**The exercise:** Copy out every line of the records where the string "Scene" occurs.

**Supplied records:**

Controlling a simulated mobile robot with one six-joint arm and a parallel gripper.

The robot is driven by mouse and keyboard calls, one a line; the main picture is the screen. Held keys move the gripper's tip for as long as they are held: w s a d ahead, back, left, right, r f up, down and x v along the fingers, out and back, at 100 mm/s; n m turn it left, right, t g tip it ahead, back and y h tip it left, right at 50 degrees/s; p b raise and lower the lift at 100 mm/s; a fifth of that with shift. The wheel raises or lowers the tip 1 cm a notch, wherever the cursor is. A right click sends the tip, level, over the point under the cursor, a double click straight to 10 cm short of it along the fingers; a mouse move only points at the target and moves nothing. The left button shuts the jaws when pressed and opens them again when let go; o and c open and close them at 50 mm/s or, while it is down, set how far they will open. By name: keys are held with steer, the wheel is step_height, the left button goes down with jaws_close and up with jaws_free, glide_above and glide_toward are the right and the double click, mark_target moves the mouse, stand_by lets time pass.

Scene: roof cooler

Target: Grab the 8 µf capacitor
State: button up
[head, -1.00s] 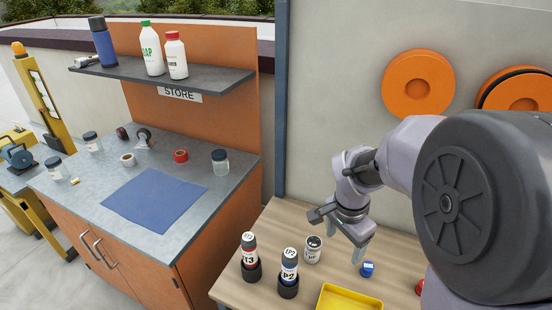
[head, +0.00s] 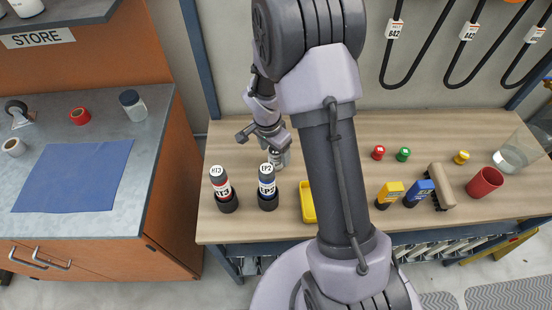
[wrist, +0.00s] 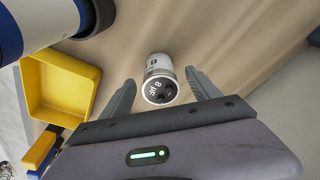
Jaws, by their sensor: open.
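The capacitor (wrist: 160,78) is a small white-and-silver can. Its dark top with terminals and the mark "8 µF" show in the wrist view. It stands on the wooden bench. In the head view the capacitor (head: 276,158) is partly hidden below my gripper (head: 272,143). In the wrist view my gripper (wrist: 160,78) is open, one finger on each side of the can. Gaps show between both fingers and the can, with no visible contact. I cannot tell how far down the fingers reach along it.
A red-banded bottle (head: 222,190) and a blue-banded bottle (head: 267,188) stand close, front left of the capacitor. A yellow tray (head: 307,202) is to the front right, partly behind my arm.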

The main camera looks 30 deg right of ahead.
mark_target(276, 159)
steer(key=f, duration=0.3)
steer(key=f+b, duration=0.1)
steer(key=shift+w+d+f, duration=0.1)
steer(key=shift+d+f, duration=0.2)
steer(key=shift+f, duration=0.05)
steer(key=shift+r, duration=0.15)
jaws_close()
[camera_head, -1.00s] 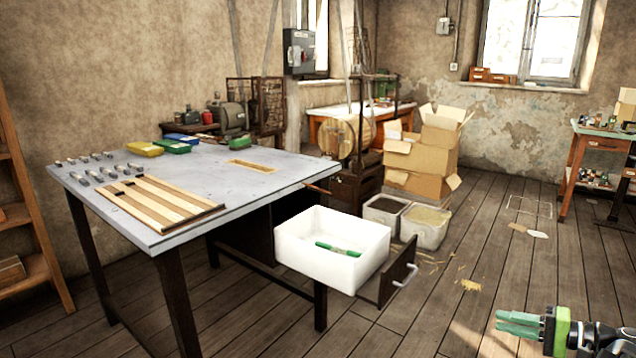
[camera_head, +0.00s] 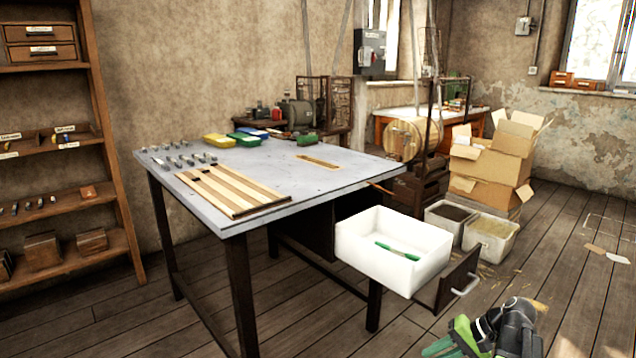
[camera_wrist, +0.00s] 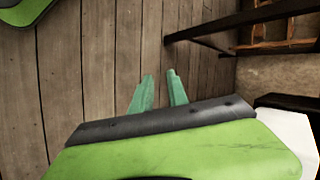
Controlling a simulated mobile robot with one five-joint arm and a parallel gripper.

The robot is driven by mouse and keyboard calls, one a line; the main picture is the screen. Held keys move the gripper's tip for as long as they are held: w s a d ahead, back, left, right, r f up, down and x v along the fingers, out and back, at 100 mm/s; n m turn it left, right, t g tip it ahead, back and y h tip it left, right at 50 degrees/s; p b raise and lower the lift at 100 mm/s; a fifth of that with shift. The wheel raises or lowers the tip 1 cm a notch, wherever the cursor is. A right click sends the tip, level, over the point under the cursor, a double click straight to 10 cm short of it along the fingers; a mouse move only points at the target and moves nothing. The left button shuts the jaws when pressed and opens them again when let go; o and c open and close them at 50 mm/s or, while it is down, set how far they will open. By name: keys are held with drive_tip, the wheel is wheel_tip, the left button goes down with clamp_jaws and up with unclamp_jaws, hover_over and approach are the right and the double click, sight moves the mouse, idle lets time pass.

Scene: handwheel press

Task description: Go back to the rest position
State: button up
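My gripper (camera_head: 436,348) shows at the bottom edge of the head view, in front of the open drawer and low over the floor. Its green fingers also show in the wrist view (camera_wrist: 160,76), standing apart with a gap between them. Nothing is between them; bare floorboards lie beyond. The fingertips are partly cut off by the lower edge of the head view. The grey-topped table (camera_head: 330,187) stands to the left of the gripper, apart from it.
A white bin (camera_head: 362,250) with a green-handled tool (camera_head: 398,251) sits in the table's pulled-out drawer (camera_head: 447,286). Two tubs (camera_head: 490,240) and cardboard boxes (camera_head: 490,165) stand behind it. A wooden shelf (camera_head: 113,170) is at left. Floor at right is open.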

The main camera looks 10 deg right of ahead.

**Correct answer:**
Scene: roof cooler
Scene: handwheel press

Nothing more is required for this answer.